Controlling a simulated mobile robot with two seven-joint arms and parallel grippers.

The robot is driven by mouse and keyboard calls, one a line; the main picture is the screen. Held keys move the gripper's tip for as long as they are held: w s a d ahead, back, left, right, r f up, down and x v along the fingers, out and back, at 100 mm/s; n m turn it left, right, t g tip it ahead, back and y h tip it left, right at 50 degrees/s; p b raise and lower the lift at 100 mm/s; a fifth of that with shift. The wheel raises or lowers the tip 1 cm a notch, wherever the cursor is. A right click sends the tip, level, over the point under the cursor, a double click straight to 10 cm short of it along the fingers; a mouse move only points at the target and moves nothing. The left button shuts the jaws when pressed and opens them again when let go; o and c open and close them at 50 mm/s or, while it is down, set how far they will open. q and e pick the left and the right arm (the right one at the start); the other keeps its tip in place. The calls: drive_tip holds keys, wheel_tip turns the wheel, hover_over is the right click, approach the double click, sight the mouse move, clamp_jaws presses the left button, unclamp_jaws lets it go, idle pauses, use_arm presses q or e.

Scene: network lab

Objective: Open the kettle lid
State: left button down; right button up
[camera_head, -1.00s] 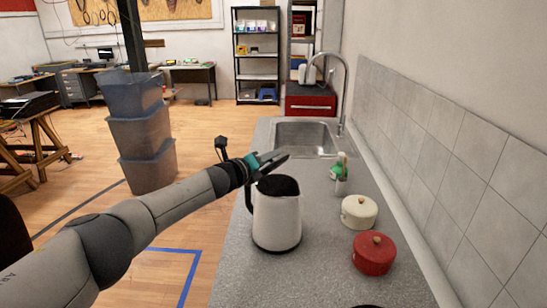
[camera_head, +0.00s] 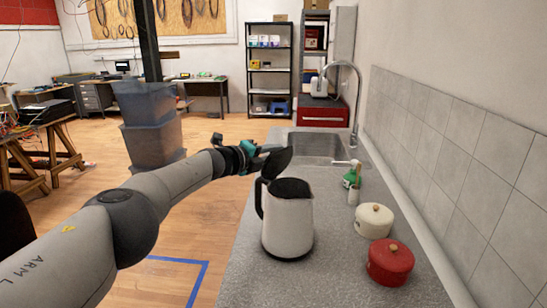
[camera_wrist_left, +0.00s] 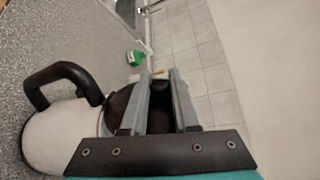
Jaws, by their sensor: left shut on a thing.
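The white kettle (camera_head: 287,225) stands upright on the grey counter, its black handle (camera_head: 259,197) on the left. Its dark top opening (camera_head: 290,188) shows. The dark kettle lid (camera_head: 276,164) stands tilted up above the rim, on the handle side. My left gripper (camera_head: 262,152) is at the lid's upper edge and is shut on it. In the left wrist view the two fingers (camera_wrist_left: 162,90) lie either side of the dark lid, with the kettle body (camera_wrist_left: 50,140) and handle (camera_wrist_left: 62,82) to the left. The fingers partly hide the lid. My right gripper is not in view.
A cream pot (camera_head: 374,220) and a red pot (camera_head: 390,263) stand right of the kettle. A green-and-white bottle (camera_head: 352,177) stands behind, near the sink (camera_head: 318,146) and tap. The tiled wall (camera_head: 450,150) bounds the right. The counter in front of the kettle is clear.

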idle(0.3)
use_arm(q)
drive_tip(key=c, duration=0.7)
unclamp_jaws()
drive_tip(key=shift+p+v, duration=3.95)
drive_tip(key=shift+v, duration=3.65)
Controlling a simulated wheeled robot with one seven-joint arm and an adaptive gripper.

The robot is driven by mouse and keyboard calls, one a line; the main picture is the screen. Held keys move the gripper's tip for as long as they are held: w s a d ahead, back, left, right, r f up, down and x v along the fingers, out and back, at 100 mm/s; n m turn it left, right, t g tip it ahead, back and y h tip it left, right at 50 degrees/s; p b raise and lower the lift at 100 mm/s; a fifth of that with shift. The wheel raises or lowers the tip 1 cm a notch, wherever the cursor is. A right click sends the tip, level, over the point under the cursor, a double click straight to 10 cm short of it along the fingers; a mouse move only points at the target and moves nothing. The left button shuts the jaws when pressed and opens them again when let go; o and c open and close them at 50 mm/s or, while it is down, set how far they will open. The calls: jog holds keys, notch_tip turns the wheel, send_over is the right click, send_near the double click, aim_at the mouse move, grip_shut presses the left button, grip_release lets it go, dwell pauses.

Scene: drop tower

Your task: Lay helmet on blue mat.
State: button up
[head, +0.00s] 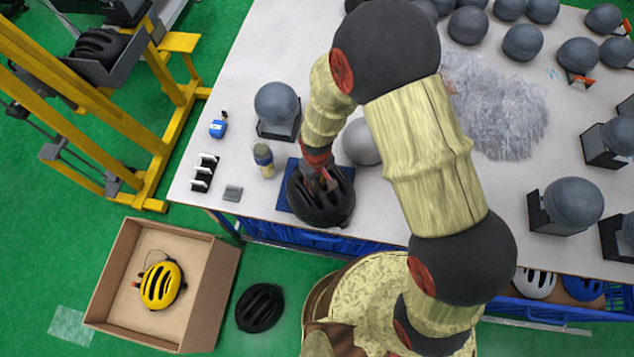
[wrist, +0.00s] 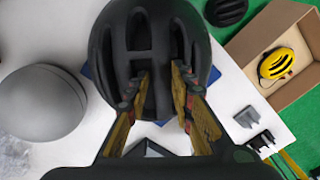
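A black helmet (head: 322,203) is over the blue mat (head: 284,198) at the table's front edge. It covers most of the mat, and blue shows at its left and upper sides. I cannot tell whether it rests on the mat or hangs just above it. My gripper (head: 322,180) is at the top of the helmet. In the wrist view the two fingers (wrist: 159,92) reach into the vents of the helmet (wrist: 150,35) on either side of a middle rib and look closed on it. A little of the mat (wrist: 211,76) shows beside the helmet there.
Grey head forms (head: 277,104) stand around the table (head: 232,95); one sits just behind the helmet. A small bottle (head: 263,158) and a grey block (head: 233,193) are left of the mat. A carton (head: 208,300) with a yellow helmet (head: 160,285) and another black helmet (head: 259,307) are on the floor.

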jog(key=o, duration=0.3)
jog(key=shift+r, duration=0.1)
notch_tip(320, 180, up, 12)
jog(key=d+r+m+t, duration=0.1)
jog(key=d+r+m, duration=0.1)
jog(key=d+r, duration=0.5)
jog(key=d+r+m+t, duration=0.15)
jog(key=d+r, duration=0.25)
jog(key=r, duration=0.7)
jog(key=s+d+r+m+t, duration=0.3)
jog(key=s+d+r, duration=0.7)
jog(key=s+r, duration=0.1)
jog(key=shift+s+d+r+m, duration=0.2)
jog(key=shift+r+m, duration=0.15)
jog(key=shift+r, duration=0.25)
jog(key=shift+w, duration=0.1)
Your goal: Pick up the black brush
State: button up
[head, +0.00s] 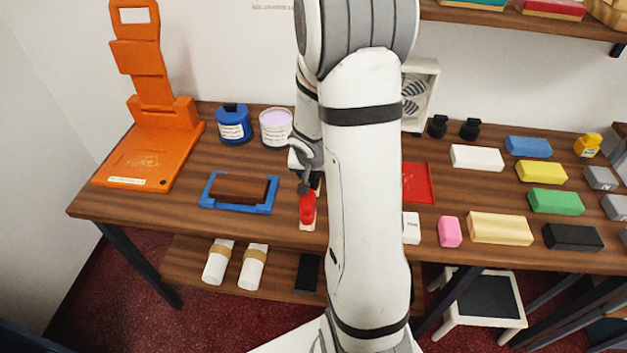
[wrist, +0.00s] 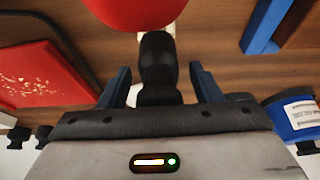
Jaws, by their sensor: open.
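In the wrist view a black, knob-ended handle (wrist: 158,62) lies between the two fingers of my gripper (wrist: 160,75), which is open around it. A rounded red part (wrist: 135,10) sits just beyond the handle at the top of that view. In the head view my gripper (head: 306,186) is low over the counter, and a red thing (head: 307,208) with a pale lower end shows just in front of it. I cannot tell whether this black handle is the black brush. My forearm hides part of the counter to its right.
A blue tub (head: 234,127) and a white tub (head: 276,130) stand behind. A red panel (head: 418,185) and several coloured blocks lie to the right.

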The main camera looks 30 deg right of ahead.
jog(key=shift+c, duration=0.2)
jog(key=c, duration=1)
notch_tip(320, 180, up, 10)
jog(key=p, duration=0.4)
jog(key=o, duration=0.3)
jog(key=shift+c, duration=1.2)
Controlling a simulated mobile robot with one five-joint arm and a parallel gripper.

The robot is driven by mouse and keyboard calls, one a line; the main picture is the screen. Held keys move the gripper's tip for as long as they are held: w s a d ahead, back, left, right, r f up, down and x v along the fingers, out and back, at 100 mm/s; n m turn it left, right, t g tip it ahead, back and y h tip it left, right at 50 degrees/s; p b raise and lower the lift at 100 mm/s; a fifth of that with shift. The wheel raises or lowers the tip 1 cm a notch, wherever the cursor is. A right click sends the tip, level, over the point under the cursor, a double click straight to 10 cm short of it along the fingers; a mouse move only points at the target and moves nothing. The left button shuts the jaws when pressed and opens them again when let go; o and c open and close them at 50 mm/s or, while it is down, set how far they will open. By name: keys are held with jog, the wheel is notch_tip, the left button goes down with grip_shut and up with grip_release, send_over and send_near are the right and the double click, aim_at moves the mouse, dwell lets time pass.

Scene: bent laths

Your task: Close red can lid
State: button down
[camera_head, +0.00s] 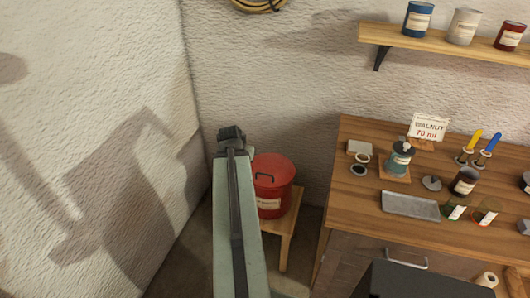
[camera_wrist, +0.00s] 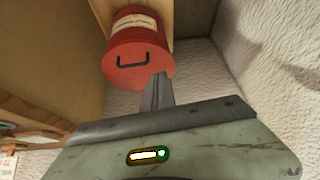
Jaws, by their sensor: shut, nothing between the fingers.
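A red can (camera_head: 270,201) with a pale label stands on a small wooden stool left of the bench in the head view. Its red lid (camera_head: 278,167) has a dark handle and lies over the can's top, with no clear gap visible. In the wrist view the can (camera_wrist: 136,22) and the lid (camera_wrist: 136,68) with its handle show ahead of my gripper (camera_wrist: 160,78). My gripper's fingers are together and empty. Their tips overlap the lid's edge in the picture; I cannot tell whether they touch it. My arm hides the can's left side in the head view.
The wooden stool (camera_head: 287,232) stands near the wall corner. The workbench (camera_head: 350,205) on the right holds a metal tray (camera_head: 410,206), small tins, brushes and a sign (camera_head: 428,127). A wall shelf (camera_head: 440,46) carries three cans. Bare wall lies to the left.

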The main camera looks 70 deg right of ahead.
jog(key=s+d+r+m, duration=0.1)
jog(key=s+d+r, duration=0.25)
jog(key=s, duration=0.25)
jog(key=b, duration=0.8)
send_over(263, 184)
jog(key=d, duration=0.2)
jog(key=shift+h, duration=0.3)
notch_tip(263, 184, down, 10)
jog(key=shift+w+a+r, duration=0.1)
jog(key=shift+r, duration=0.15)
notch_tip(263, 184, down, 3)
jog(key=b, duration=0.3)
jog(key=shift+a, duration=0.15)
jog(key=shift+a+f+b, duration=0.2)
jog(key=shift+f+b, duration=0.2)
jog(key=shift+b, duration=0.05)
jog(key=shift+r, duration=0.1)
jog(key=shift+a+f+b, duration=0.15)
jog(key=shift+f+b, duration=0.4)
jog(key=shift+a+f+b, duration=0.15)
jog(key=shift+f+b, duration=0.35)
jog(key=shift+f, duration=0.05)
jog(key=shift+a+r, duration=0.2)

• OBJECTIVE: Count the lines in which the string "turns" appears, then report only that figure.

• THE REPLY: 2